# Start of DATA RECORDS

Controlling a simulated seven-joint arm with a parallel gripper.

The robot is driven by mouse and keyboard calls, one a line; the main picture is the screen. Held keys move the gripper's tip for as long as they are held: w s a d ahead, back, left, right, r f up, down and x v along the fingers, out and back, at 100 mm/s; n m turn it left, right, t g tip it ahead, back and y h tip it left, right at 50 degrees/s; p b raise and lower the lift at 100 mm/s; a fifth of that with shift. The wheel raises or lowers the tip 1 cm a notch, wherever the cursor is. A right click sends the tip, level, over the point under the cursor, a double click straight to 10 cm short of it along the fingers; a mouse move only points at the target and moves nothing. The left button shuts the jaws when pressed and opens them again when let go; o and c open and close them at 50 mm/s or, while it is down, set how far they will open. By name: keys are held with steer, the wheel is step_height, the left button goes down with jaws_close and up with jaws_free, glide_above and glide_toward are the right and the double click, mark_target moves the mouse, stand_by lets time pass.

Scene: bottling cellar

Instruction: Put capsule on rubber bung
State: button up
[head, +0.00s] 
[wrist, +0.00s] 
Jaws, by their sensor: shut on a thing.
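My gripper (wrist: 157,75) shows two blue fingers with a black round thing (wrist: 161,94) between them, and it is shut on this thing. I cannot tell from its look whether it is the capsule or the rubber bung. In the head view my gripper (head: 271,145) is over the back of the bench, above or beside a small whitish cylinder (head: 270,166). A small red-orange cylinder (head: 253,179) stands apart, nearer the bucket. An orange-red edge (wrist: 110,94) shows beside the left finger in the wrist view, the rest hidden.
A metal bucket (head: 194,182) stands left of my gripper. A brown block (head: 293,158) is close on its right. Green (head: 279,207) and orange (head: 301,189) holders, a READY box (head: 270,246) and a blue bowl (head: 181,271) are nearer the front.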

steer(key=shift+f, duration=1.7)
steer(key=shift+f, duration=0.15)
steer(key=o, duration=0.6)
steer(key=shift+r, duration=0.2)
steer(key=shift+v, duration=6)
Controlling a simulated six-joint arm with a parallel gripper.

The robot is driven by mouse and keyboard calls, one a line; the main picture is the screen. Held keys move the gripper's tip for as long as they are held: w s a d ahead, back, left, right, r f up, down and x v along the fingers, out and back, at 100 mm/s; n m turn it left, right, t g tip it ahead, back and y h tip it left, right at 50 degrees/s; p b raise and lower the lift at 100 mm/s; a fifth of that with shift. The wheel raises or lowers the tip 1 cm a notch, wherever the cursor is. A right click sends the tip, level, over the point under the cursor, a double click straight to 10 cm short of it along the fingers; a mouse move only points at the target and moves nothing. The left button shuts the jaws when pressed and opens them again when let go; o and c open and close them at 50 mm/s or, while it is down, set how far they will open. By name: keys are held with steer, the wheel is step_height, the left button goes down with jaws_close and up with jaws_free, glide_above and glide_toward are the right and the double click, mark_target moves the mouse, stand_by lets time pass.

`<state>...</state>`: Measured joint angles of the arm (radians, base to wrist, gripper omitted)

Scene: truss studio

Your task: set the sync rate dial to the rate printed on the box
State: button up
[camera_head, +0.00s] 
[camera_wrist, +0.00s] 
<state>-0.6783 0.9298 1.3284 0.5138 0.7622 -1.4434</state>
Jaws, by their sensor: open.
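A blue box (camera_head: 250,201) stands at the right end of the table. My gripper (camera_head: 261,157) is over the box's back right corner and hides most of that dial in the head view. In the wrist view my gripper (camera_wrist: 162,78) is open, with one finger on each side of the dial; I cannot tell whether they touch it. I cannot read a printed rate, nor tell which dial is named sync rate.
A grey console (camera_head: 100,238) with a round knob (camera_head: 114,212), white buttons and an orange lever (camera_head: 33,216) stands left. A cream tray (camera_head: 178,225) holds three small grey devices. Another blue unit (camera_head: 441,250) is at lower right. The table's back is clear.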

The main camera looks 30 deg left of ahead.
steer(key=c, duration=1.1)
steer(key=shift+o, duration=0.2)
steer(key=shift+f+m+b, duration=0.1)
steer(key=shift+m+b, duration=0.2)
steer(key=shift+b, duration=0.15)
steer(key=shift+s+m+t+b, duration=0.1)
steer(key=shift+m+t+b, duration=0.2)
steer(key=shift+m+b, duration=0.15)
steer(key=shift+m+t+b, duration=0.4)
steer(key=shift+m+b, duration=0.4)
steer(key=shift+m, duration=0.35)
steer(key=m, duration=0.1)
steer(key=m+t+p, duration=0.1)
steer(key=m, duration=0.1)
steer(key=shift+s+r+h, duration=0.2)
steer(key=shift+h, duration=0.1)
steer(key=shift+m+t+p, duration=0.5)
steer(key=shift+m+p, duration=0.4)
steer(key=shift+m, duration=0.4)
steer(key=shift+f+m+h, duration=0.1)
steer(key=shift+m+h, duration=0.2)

# End of DATA RECORDS

Reproduce the material exactly, with every line intact.

Controlling a simulated seven-joint arm with a parallel gripper.

The robot is driven by mouse and keyboard calls, one a line; the main picture is the screen. Held keys move the gripper's tip for as long as they are held: w s a d ahead, back, left, right, r f up, down and x v along the fingers, out and back, at 100 mm/s; n m turn it left, right, t g tip it ahead, back and y h tip it left, right at 50 degrees/s; p b raise and lower the lift at 100 mm/s; a fifth of that with shift. The wheel raises or lowers the tip 1 cm a notch, wherever the cursor is. A right click sends the tip, level, over the point under the cursor, a double click straight to 10 cm short of it along the fingers; a mouse move only points at the target and moves nothing. The left button shuts the jaws when pressed and opens them again when let go; o and c open and close them at 50 mm/s or, while it is down, set how far they will open. By name: keys are held with steer, the wheel is step_height, the left button goes down with jaws_close and up with jaws_free, glide_above and glide_toward are the right and the double click, mark_target moves the mouse, stand_by lets time pass.

Scene: bottling cellar

Instruction: Put capsule on rubber bung
State: button up
[head, +0.00s] 
[wrist, +0.00s] 
Jaws, by their sensor: shut on a thing.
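My gripper (wrist: 157,75) shows two blue fingers with a black round thing (wrist: 161,94) between them, and it is shut on this thing. I cannot tell from its look whether it is the capsule or the rubber bung. In the head view my gripper (head: 271,145) is over the back of the bench, above or beside a small whitish cylinder (head: 270,166). A small red-orange cylinder (head: 253,179) stands apart, nearer the bucket. An orange-red edge (wrist: 110,94) shows beside the left finger in the wrist view, the rest hidden.
A metal bucket (head: 194,182) stands left of my gripper. A brown block (head: 293,158) is close on its right. Green (head: 279,207) and orange (head: 301,189) holders, a READY box (head: 270,246) and a blue bowl (head: 181,271) are nearer the front.

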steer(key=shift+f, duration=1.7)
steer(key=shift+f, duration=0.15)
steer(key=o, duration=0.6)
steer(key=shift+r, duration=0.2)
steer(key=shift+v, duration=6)
Controlling a simulated six-joint arm with a parallel gripper.

The robot is driven by mouse and keyboard calls, one a line; the main picture is the screen. Held keys move the gripper's tip for as long as they are held: w s a d ahead, back, left, right, r f up, down and x v along the fingers, out and back, at 100 mm/s; n m turn it left, right, t g tip it ahead, back and y h tip it left, right at 50 degrees/s; p b raise and lower the lift at 100 mm/s; a fifth of that with shift. The wheel raises or lowers the tip 1 cm a notch, wherever the cursor is. A right click sends the tip, level, over the point under the cursor, a double click straight to 10 cm short of it along the fingers; a mouse move only points at the target and moves nothing. The left button shuts the jaws when pressed and opens them again when let go; o and c open and close them at 50 mm/s or, while it is down, set how far they will open. By name: keys are held with steer, the wheel is step_height, the left button goes down with jaws_close and up with jaws_free, glide_above and glide_toward are the right and the double click, mark_target moves the mouse, stand_by lets time pass.

`<state>...</state>`: Measured joint angles of the arm (radians, base to wrist, gripper omitted)

Scene: truss studio

Your task: set the sync rate dial to the rate printed on the box
State: button up
[camera_head, +0.00s] 
[camera_wrist, +0.00s] 
<state>-0.6783 0.9298 1.3284 0.5138 0.7622 -1.4434</state>
Jaws, by their sensor: open.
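A blue box (camera_head: 250,201) stands at the right end of the table. My gripper (camera_head: 261,157) is over the box's back right corner and hides most of that dial in the head view. In the wrist view my gripper (camera_wrist: 162,78) is open, with one finger on each side of the dial; I cannot tell whether they touch it. I cannot read a printed rate, nor tell which dial is named sync rate.
A grey console (camera_head: 100,238) with a round knob (camera_head: 114,212), white buttons and an orange lever (camera_head: 33,216) stands left. A cream tray (camera_head: 178,225) holds three small grey devices. Another blue unit (camera_head: 441,250) is at lower right. The table's back is clear.

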The main camera looks 30 deg left of ahead.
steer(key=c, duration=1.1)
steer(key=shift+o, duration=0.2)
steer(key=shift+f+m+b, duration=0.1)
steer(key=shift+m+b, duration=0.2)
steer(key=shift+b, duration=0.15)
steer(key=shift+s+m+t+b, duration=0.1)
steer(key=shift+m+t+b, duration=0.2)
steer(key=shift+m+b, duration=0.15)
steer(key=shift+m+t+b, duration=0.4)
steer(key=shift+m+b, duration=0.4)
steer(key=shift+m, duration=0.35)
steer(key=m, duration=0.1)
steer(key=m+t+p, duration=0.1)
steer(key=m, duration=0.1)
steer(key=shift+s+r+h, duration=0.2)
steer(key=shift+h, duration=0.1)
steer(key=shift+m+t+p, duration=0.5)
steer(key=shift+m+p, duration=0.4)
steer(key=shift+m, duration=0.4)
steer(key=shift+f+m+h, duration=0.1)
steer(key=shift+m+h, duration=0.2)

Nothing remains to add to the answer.